#### Raw data
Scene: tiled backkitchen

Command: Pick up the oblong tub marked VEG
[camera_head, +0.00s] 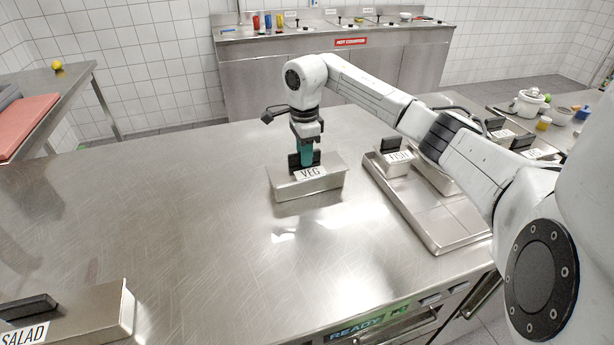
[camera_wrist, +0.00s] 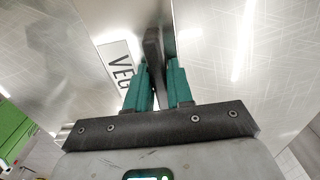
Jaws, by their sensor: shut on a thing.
########
# What is expected
Print out the material word for word, omitting the pictures.

# Answer to the problem
Scene: tiled backkitchen

Command: Pick up the oblong tub marked VEG
[camera_head, +0.00s] 
[camera_wrist, +0.00s] 
Jaws, by their sensor: shut on a thing.

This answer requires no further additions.